• **Material to process**
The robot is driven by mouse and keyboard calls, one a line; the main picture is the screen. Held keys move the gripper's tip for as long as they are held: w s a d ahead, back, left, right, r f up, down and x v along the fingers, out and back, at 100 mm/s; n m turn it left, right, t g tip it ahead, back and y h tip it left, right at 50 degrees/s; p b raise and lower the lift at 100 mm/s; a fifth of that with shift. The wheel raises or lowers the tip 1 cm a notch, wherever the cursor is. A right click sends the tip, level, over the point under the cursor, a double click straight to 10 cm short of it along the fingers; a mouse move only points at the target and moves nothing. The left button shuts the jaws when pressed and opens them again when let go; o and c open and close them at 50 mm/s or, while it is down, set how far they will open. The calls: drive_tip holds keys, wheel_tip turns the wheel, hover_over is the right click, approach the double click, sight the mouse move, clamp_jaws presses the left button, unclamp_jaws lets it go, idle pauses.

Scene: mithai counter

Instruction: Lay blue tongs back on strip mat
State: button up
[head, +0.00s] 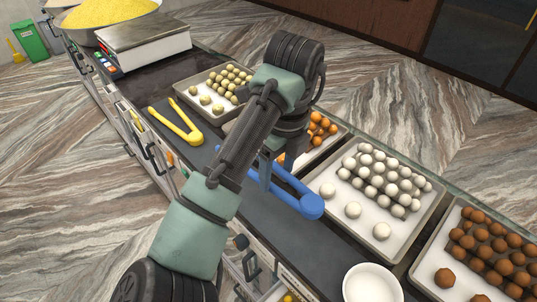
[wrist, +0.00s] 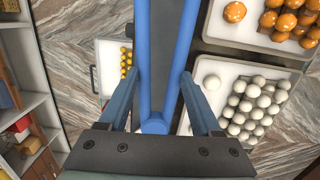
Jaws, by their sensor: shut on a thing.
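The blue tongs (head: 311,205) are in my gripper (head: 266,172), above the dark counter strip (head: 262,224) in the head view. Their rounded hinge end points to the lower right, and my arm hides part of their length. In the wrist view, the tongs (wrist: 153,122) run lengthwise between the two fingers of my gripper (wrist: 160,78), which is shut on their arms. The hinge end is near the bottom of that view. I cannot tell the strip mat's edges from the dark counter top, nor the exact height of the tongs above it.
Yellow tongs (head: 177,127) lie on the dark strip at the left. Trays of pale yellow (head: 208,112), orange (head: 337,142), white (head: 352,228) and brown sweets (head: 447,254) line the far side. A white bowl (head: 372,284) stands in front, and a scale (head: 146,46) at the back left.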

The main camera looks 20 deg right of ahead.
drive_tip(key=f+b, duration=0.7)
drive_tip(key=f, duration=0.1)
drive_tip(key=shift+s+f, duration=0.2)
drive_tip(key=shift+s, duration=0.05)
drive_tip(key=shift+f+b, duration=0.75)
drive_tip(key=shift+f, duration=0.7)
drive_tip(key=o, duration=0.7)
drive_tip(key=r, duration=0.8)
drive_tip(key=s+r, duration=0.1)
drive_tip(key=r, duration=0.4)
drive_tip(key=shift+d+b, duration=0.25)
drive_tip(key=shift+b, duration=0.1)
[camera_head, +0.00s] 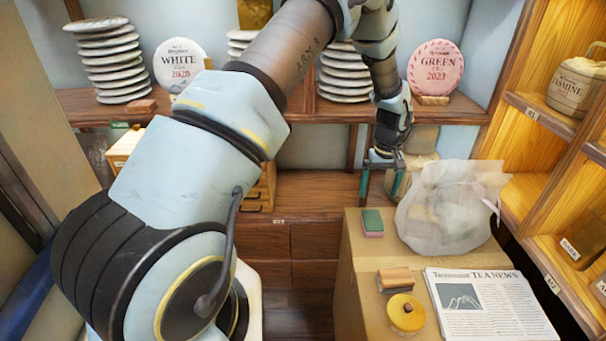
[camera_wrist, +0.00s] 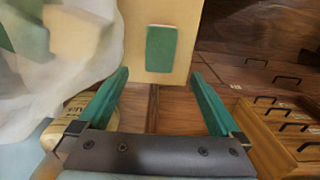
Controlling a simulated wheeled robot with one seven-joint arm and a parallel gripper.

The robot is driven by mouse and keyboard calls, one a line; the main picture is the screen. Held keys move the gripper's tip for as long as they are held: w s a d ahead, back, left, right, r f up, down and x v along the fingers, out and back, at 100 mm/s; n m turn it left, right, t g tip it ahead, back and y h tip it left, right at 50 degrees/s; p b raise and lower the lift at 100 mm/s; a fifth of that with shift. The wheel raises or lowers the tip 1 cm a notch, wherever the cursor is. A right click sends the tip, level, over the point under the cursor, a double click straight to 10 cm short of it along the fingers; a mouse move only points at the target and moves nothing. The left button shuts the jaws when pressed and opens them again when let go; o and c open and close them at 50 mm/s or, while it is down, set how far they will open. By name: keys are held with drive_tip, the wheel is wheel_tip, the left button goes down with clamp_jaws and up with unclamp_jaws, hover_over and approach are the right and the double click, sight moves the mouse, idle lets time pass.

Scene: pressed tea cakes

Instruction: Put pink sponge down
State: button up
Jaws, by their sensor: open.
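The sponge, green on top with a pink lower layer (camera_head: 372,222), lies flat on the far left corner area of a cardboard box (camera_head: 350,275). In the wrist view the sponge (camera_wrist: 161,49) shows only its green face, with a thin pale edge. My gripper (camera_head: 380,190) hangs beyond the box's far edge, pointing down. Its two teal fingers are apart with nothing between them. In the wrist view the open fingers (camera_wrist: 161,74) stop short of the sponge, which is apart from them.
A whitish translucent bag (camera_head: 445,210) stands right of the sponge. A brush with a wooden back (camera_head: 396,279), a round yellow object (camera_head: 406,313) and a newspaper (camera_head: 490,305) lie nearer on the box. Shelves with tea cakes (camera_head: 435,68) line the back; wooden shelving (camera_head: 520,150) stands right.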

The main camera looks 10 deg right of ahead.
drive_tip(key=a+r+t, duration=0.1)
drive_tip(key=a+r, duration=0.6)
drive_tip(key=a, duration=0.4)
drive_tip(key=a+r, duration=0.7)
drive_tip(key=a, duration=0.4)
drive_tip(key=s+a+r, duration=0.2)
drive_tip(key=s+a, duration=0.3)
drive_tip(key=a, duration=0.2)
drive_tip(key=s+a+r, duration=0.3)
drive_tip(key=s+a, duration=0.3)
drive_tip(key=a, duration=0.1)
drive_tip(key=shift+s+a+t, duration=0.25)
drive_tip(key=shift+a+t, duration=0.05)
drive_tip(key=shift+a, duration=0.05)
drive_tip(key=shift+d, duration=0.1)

• **Instructions to follow**
Excluding the pictures, reproduce every entry exactly as given.

• **Problem solution**
The robot is driven by mouse and keyboard calls, one a line; the main picture is the screen. Held keys move the gripper's tip for as long as they are held: w s a d ahead, back, left, right, r f up, down and x v along the fingers, out and back, at 100 mm/s; n m turn it left, right, t g tip it ahead, back and y h tip it left, right at 50 degrees/s; p b raise and lower the lift at 100 mm/s; a fifth of that with shift. The wheel raises or lowers the tip 1 cm a notch, wherever the cursor is. A right click sends the tip, level, over the point under the cursor, a double click straight to 10 cm short of it along the fingers; a mouse move only points at the target and moves nothing. The left button shuts the jaws when pressed and opens them again when let go; o and c open and close them at 50 mm/s or, while it is down, set how far they will open. The calls: drive_tip holds keys, wheel_tip turns the wheel, hover_over is the right click, approach the double click, sight the mouse move, clamp_jaws presses the left button, unclamp_jaws lets it go, idle pauses.

Scene: mithai counter

Instruction: Lay blue tongs back on strip mat
State: button up
[head, +0.00s] 
[wrist, +0.00s] 
Jaws, by their sensor: shut on a thing.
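The blue tongs (head: 311,205) are in my gripper (head: 266,172), above the dark counter strip (head: 262,224) in the head view. Their rounded hinge end points to the lower right, and my arm hides part of their length. In the wrist view, the tongs (wrist: 153,122) run lengthwise between the two fingers of my gripper (wrist: 160,78), which is shut on their arms. The hinge end is near the bottom of that view. I cannot tell the strip mat's edges from the dark counter top, nor the exact height of the tongs above it.
Yellow tongs (head: 177,127) lie on the dark strip at the left. Trays of pale yellow (head: 208,112), orange (head: 337,142), white (head: 352,228) and brown sweets (head: 447,254) line the far side. A white bowl (head: 372,284) stands in front, and a scale (head: 146,46) at the back left.

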The main camera looks 20 deg right of ahead.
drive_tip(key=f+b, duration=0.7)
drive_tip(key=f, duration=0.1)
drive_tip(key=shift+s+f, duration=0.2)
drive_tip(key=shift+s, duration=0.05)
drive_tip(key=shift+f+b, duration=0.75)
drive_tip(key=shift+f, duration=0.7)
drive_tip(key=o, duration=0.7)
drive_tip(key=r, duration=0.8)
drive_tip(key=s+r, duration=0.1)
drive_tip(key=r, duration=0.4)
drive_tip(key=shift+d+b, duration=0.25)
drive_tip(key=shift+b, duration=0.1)
[camera_head, +0.00s] 
[camera_wrist, +0.00s] 
Controlling a simulated wheeled robot with one seven-joint arm and a parallel gripper.

The robot is driven by mouse and keyboard calls, one a line; the main picture is the screen. Held keys move the gripper's tip for as long as they are held: w s a d ahead, back, left, right, r f up, down and x v along the fingers, out and back, at 100 mm/s; n m turn it left, right, t g tip it ahead, back and y h tip it left, right at 50 degrees/s; p b raise and lower the lift at 100 mm/s; a fifth of that with shift. The wheel raises or lowers the tip 1 cm a notch, wherever the cursor is. A right click sends the tip, level, over the point under the cursor, a double click straight to 10 cm short of it along the fingers; a mouse move only points at the target and moves nothing. The left button shuts the jaws when pressed and opens them again when let go; o and c open and close them at 50 mm/s or, while it is down, set how far they will open. By name: keys are held with drive_tip, the wheel is wheel_tip, the left button goes down with clamp_jaws and up with unclamp_jaws, hover_over and approach are the right and the double click, sight moves the mouse, idle lets time pass.

Scene: pressed tea cakes

Instruction: Put pink sponge down
State: button up
Jaws, by their sensor: open.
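The sponge, green on top with a pink lower layer (camera_head: 372,222), lies flat on the far left corner area of a cardboard box (camera_head: 350,275). In the wrist view the sponge (camera_wrist: 161,49) shows only its green face, with a thin pale edge. My gripper (camera_head: 380,190) hangs beyond the box's far edge, pointing down. Its two teal fingers are apart with nothing between them. In the wrist view the open fingers (camera_wrist: 161,74) stop short of the sponge, which is apart from them.
A whitish translucent bag (camera_head: 445,210) stands right of the sponge. A brush with a wooden back (camera_head: 396,279), a round yellow object (camera_head: 406,313) and a newspaper (camera_head: 490,305) lie nearer on the box. Shelves with tea cakes (camera_head: 435,68) line the back; wooden shelving (camera_head: 520,150) stands right.

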The main camera looks 10 deg right of ahead.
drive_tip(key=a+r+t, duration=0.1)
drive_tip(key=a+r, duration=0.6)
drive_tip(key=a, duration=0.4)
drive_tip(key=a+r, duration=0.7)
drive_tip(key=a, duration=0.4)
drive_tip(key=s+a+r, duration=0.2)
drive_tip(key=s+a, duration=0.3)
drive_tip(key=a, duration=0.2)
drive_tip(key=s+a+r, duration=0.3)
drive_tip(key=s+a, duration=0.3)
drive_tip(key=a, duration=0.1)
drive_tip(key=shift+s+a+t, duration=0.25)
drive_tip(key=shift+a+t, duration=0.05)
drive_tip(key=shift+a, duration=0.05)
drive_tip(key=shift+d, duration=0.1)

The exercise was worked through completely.